1766-05-09, de Voltaire [François Marie Arouet] à Étienne Noël Damilaville.

Mon cher frère, j'ai mis l'estampe des Calas au chevet de mon lit et j'ai baisé à travers la glace madame Calas et ses deux filles.
Je leur en rends compte dans la petite lettre que je vous envoie.

On se plaint beaucoup de la gravure. On trouve que les doigts ressemblent à des griffes d'oiseaux mal faites, et les bras à des cotrets. Mais pour moi je suis si content d'avoir cette famille sous mes yeux que je pardonne tout et que je trouve tout bon.

Le paquet contenait aussi un Lucain et deux tomes de Goldoni, mais je m'attendais à un Freret dont vous m'aviez tant parlé. Je suis persuadé avec vous que la sagesse du ministère n'a pas voulu qu'on débitât le grand dictionnaire avant qu'on eût examiné combien il est instructif et circonspect. Cette conduite du ministère est d'autant plus prudente qu'on dit que l'assemblée du clergé approche ou du moins qu'on disait qu'elle approchait. Je vous prie de me mander si en effet elle se tiendra et dans quel temps.

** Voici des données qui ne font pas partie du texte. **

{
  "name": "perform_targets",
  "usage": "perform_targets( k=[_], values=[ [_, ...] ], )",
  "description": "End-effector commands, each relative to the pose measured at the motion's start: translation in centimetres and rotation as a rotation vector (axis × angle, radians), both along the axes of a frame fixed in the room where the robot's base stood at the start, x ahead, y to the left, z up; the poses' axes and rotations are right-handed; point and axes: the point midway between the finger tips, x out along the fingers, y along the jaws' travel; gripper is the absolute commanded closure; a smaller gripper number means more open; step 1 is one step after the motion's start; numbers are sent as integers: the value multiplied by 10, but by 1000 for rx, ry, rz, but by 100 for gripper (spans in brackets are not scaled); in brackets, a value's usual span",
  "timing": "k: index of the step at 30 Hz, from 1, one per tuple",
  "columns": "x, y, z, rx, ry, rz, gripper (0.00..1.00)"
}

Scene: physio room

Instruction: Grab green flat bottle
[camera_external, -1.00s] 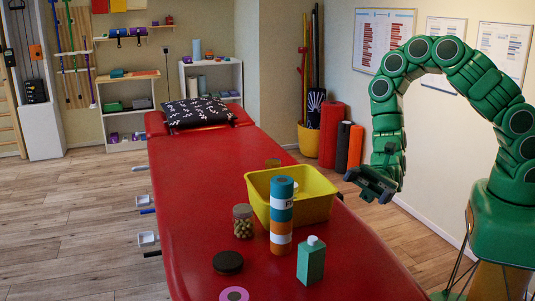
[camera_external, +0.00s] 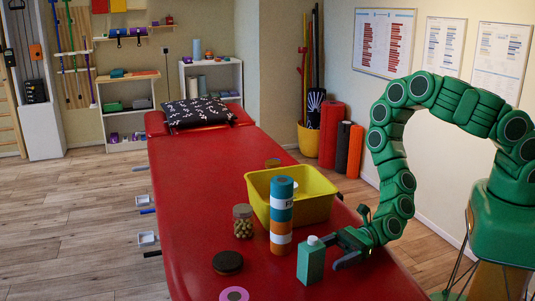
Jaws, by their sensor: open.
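The green flat bottle (camera_external: 311,264) stands upright near the front of the red treatment table (camera_external: 206,195). It has a pale grey-white cap. My gripper (camera_external: 340,250) is low over the table, just right of the bottle and facing it. Its jaws are open. One finger shows beside the bottle's upper part and the other beside its lower right side. I cannot tell whether they touch the bottle.
A blue, orange and white cylinder (camera_external: 281,217) stands behind the bottle, in front of a yellow bin (camera_external: 318,203). A jar with green contents (camera_external: 243,221), a dark round lid (camera_external: 228,262) and a pink ring (camera_external: 234,294) are to the left. The table's far half is mostly clear.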

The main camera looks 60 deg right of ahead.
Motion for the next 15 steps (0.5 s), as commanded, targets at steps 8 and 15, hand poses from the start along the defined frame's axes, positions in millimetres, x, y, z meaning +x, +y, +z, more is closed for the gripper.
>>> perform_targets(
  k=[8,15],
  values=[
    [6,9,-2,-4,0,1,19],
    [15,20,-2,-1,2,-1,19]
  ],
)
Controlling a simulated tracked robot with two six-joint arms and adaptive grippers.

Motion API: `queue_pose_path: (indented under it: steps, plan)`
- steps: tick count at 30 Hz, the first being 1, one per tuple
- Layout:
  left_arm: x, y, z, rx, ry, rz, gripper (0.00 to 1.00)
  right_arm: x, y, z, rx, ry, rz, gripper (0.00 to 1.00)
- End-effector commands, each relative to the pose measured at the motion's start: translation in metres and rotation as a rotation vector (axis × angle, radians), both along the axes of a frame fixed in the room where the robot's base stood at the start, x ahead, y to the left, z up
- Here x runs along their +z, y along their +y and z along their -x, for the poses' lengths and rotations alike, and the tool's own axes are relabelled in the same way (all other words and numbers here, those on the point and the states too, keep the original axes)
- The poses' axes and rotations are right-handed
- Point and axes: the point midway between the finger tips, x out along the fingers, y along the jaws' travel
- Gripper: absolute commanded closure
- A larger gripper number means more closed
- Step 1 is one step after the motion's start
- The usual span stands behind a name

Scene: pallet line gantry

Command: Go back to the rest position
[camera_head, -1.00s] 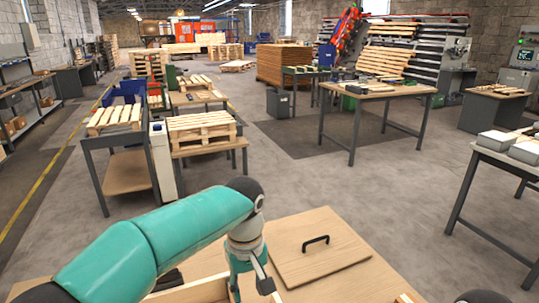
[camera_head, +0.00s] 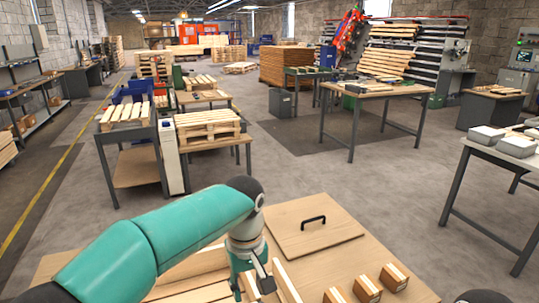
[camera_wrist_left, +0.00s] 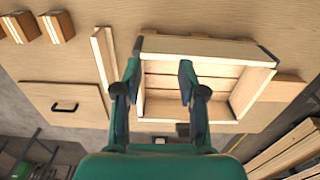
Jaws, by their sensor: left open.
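My left gripper (camera_head: 252,278) is at the end of the teal arm, low in the head view, over the near worktable (camera_head: 345,255). In the left wrist view its two fingers (camera_wrist_left: 159,70) are apart with nothing between them. They overlap the left part of an open wooden box (camera_wrist_left: 205,48) in that view; I cannot tell their height above it. In the head view the arm and gripper partly hide the box (camera_head: 200,264). My right gripper is not in view.
A square wooden lid with a black handle (camera_head: 308,228) lies on the table behind the gripper. Several small wooden blocks (camera_head: 367,290) stand at its right. A loose strip (camera_wrist_left: 104,62) lies beside the box. Beyond is open floor (camera_head: 330,180), then tables with pallets (camera_head: 207,130).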

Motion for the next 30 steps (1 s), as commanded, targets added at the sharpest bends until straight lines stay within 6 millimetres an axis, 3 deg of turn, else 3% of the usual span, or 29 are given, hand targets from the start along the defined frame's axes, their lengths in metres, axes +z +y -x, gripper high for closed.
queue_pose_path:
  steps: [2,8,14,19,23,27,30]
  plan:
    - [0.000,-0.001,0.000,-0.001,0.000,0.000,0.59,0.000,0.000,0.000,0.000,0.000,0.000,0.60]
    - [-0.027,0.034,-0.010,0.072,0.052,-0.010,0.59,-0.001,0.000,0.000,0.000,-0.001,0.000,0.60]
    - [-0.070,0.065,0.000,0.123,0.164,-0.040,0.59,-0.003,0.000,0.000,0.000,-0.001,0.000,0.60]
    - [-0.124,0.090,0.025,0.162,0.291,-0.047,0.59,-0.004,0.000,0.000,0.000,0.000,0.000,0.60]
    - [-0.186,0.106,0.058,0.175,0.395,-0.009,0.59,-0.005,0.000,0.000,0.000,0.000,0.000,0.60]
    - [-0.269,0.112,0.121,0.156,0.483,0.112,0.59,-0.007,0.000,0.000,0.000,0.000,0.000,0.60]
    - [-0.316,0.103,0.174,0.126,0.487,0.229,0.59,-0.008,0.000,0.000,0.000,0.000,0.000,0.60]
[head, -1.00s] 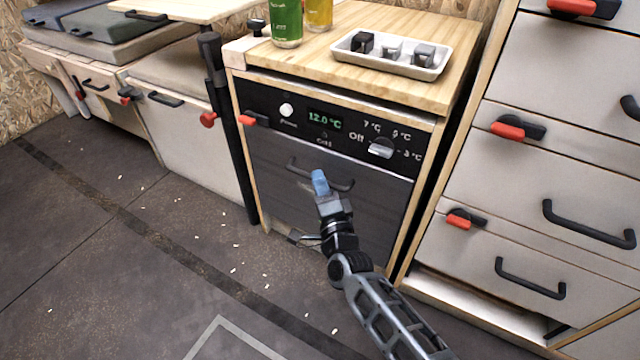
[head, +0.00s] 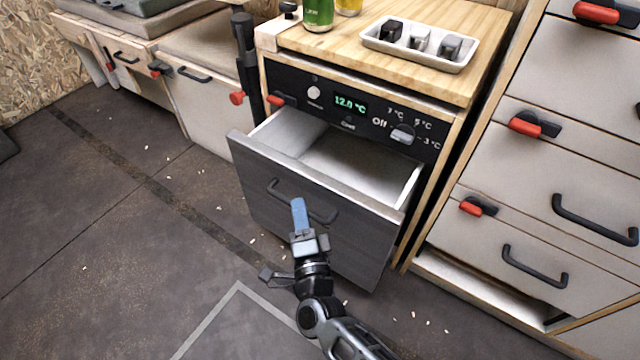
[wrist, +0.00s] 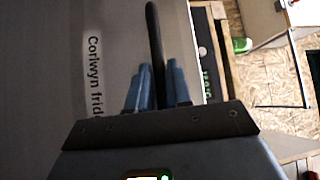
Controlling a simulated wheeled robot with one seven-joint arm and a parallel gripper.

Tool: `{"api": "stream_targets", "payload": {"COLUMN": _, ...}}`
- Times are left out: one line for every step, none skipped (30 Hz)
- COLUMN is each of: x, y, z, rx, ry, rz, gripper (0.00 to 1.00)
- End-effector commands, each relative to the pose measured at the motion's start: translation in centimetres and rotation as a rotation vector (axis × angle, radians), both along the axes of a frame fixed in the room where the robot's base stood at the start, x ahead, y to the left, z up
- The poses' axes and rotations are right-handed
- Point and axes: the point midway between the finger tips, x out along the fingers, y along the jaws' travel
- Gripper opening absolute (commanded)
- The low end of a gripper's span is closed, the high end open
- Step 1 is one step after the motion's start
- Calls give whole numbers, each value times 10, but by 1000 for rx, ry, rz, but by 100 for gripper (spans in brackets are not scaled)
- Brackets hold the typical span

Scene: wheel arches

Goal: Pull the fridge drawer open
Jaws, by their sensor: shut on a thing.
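The fridge drawer (head: 325,222) has a dark grey front and stands partly pulled out below the control panel. Its pale inside (head: 350,160) shows from above, and I see nothing in it. The dark bar handle (head: 277,192) runs across the front. My gripper (head: 299,212) is at the middle of the handle, its blue fingers shut on it. In the wrist view, the handle (wrist: 154,45) passes between the two blue fingers (wrist: 157,88). Lettering on the drawer front shows beside it, partly cut off.
The fridge's panel (head: 350,108) has a knob and a lit display reading 12.0 °C. A white tray (head: 420,58) and a green can (head: 318,14) stand on the wooden top. Drawers with red latches (head: 525,126) stand at the right. The floor in front is open, with small pale bits.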

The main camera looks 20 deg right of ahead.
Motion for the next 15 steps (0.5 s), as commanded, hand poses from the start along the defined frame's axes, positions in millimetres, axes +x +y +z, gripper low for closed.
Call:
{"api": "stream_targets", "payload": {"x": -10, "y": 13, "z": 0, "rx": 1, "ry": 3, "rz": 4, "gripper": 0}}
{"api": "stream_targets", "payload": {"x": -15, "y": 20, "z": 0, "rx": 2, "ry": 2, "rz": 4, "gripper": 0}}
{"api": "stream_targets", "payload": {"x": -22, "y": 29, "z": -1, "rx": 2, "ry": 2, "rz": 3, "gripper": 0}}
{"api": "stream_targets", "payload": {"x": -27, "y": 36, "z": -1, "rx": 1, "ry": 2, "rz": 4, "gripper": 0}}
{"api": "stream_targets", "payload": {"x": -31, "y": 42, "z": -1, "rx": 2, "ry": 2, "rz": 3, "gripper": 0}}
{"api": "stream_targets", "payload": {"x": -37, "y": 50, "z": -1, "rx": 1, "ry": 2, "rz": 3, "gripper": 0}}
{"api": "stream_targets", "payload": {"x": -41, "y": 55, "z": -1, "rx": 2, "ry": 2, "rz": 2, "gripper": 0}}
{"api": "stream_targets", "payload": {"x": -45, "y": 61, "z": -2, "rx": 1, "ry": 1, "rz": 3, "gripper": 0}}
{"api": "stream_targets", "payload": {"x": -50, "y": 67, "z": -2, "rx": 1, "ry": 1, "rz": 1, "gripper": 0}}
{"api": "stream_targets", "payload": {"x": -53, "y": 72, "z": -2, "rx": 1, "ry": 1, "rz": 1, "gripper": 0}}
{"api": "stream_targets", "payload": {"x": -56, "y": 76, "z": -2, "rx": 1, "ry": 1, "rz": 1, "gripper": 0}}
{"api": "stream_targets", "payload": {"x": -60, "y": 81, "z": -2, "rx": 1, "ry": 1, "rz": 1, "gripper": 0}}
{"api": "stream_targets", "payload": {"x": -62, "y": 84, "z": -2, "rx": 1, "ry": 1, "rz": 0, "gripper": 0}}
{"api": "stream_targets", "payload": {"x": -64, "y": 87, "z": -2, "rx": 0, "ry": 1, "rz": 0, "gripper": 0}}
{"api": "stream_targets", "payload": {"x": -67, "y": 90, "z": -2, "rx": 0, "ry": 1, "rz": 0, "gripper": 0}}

Je compte vous envoyer mardi prochain par la diligence de Lyon, le buste d'un de vos amis. Il est dans le goût antique et est assurément mieux fait que l'estampe des Calas. Ayez la bonté je vous en supplie de ne point écrire aux sculpteurs et de n'avoir aucun commerce avec eux. Laissez moi faire mon devoir sans quoi je me brouille avec vous.

Je ne sais rien de nouveau car les tracasseries de Geneve ne sont pas nouvelles.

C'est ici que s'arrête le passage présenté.